その前に、NHKbsの「ワールドWAVE」で先日、”ハワイ語を話そう”という話題が取り上げられました。サイトで動画が公開されていますので、観て頂くと幸いです。
→これまでのNews Cafe (1月30日放映分を参照ください)
ヘンリー・ジャッドもハワイ大学の教授であったことは書きましたよね。ハワイ大学の歴史について書かれた「MALAMALAMA」等によるとハワイ大学のハワイ語研究、学科設立はその他欧米アジア系の言語に比べると遅れていたそうです。
先のNHKの番組でも触れられていたとおり、ハワイ語を話す人口は極端に減少しており、純粋なハワイ語が公の場で使われていたのはハワイ人のための教会くらいだったとか。ハワイ語に英語や各国移民の単語、文法を取り入れたピジン語が広まっていましたが、これは労働の場で便利に使われていたからでした。(移民労働者、また、それを使う側との間の共用語として)
初代のハワイ語学科教授はFrederick William Kahapula Beckley、そしてJohn Henry Wise でした。Wiseの引退の後を継いだのがヘンリー・ジャッド。
The Voices of Edenという書が先の番組で登場するラリー・キムラ教授などの論考を引いて、ハワイ語学科は比較的単位の取りやすい学科と認識されていて、多くのフットボール選手がこの学科を専攻したのはそれが理由だったとしています。(フットボール選手が聞いたら怒るかもしれませんね。)John Henry Wiseは最初のネイティブハワイアンの大学フットボール選手だったそうですから、その伝統を引き継いだだけかも。
いずれにしても大学教育の現場において深化が進んでいない学科であったことは確かでしょう。
ハワイ語の教材に使えるものが手に入らない状況で、先生は限られた物を使うか、あるいは自らテキストを作るしかなかったそうです。ジャッドはテキストと辞書を編纂、それらをまとめて「The Hawaiian Languege」と呼んでいたとあります。

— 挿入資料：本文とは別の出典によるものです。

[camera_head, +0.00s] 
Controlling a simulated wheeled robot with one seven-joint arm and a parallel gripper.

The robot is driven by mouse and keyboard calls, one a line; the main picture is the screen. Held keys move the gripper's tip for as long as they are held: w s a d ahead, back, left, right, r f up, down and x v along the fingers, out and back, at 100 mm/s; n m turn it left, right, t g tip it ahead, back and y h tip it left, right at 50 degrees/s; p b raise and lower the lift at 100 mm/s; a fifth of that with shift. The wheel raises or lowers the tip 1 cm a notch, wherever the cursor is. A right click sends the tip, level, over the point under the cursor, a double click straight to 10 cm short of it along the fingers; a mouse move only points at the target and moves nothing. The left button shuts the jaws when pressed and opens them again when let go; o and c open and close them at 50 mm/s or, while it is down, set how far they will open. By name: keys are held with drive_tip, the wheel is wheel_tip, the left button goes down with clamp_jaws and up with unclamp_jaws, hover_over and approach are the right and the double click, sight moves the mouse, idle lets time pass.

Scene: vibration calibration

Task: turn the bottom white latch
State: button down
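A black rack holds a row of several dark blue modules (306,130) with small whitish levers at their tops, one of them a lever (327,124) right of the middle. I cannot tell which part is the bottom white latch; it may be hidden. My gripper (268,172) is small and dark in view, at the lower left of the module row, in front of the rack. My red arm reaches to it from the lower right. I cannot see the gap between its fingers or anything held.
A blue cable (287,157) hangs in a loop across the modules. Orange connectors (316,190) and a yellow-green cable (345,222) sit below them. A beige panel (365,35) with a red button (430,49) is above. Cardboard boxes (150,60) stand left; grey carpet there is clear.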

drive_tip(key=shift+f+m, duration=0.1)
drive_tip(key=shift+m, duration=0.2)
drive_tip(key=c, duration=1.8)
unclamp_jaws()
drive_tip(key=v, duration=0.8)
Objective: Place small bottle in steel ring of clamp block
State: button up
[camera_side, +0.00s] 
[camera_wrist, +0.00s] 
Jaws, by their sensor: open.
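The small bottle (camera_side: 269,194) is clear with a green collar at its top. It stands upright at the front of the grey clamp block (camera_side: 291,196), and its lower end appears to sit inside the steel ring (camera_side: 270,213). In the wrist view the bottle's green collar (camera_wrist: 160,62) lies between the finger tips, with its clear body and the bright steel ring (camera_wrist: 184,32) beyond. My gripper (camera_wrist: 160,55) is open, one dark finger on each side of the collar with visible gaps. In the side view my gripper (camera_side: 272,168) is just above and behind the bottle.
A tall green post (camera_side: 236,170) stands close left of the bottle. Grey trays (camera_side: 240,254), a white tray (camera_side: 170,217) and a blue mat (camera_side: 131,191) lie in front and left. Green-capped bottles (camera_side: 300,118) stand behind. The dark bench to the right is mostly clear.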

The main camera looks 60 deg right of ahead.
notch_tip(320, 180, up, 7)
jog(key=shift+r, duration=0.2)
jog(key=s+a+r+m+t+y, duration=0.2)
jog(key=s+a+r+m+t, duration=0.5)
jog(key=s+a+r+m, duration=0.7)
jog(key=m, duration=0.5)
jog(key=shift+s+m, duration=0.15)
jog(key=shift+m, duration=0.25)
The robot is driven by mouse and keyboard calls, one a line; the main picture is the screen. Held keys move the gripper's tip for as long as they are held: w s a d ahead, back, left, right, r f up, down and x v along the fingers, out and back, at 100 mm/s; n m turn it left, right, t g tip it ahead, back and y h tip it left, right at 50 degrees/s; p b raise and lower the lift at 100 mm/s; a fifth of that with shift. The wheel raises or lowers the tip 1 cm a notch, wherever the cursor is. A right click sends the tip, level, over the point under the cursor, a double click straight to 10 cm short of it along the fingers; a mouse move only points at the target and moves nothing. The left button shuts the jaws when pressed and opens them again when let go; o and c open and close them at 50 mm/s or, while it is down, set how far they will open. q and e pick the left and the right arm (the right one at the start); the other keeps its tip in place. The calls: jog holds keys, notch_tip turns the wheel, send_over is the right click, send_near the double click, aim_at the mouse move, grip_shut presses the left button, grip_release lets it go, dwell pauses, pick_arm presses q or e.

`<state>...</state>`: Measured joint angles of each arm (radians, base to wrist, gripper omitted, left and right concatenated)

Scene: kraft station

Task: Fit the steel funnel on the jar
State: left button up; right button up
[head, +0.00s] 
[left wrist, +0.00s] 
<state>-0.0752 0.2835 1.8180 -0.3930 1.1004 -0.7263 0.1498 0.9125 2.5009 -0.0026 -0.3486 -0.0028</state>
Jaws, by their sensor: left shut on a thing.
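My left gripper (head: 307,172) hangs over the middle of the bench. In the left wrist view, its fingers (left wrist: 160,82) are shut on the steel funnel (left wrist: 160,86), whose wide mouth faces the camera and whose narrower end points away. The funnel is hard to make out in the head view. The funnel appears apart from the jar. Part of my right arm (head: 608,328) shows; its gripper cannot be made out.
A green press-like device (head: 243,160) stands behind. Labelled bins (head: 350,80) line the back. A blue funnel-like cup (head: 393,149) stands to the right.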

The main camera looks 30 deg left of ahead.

彼の回想録によれば1939年に、文法の初歩、読解のレッスン、数百のハワイ語語彙集をまとめたものをスター・ブリティン紙から刊行。浅海の推測ではおそらく上記のテキストをベースにしたものでしょう。手元にあるのは出版社がHawaiian Service Incとなっています。1949年に出版権をGeorge Armitageに譲ったそうなので、最初の版よりも既に10年以上経っている可能性が。右側は同じ出版社ですが、新しく見えますね。(刷り年の記載が無いのではっきりしたことは判らないのですが、ずいぶんと息の長いロングセラーであることは確か)
The Voices of Edenでは幾つかジャッドのこの書の問題点を指摘したうえで、それでも長く使われていたのは、単にこれに代わる教材が生まれてこなかったからだ、と少しばかり手厳しい評価を行っています。